China Eastern operates five Boeing MD-11 passenger aircraft and a single cargo version, but will remove the type from its passenger fleet over the next 12 months as the aircraft are converted to freighters. The aircraft will be modified by Israel Aircraft Industries and re-delivered to China Eastern's new cargo airline joint venture China Cargo Airlines.

China Eastern needs more long-haul aircraft to replace the MD-11s on services to the USA. The Boeing 747-400 and Rolls-Royce Trent 500-powered A340-500/600 are possibilities, and the airline says it will decide soon. With China Eastern's fleet predominantly made up of Airbus types - 24, including 10 A300-600Rs, nine leased A320s, and five A340-300s - the airline is leaning towards the A340-500/600.

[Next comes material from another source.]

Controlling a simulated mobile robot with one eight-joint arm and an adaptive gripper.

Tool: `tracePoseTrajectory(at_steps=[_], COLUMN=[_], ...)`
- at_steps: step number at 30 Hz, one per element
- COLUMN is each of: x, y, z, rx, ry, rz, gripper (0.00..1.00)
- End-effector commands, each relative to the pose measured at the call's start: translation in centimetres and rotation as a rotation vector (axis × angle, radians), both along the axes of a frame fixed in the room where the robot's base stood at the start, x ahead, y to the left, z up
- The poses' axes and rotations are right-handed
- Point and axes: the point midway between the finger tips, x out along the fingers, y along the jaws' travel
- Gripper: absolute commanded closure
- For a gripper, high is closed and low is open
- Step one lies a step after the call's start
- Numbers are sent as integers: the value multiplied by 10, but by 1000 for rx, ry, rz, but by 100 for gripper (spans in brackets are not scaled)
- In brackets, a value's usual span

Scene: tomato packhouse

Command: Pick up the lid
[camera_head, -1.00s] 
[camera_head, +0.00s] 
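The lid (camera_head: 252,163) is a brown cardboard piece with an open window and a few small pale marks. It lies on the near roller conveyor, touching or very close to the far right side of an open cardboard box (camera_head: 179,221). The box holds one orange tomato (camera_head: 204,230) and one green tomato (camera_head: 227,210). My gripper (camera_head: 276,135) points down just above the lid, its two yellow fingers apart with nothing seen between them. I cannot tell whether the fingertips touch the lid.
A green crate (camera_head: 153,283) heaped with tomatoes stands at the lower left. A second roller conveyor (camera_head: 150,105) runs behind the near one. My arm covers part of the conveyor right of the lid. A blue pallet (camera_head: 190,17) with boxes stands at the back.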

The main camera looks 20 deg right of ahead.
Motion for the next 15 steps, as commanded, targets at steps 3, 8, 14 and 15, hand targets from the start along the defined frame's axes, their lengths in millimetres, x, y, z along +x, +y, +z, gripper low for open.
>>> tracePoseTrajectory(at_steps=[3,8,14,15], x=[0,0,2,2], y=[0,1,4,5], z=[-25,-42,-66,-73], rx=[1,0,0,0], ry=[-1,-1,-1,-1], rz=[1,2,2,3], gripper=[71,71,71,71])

But with the first of the new A340 models not available until 2002 and the MD-11s expected to be all out by 2000, the airline would require some form of interim lease deal if it were to choose Airbus. China Eastern had been due to take five CFM International CFM56-5-powered A320s this year and five in 2000, direct from the manufacturer, but has agreed terms to push deliveries back by a year. Only three A320s will be delivered in 1999, four more in 2000 and the final three in 2001.

All 10 A320s were ordered by China Aviation Supplies, the aircraft buying arm of the Chinese Government, in May 1997, and allocated to Shanghai-based China Eastern. The airline, however, is one of China's big three carriers and was badly hit by the Asian economic downturn. It must reign in capacity growth as traffic stagnates.

A lease deal between China Eastern and GE Capital Aviation Services (GECAS) covers 20 A320s, 10 of which will replace a similar number of Fokker 100s that the leasing company agreed to take in trade last year. Five A320s were delivered last year, with five more arriving this year. The other 10 A320-family aircraft will replace 13 Boeing MD-82s, which GECAS is taking in trade. Deliveries will run from August 2000 through 2002.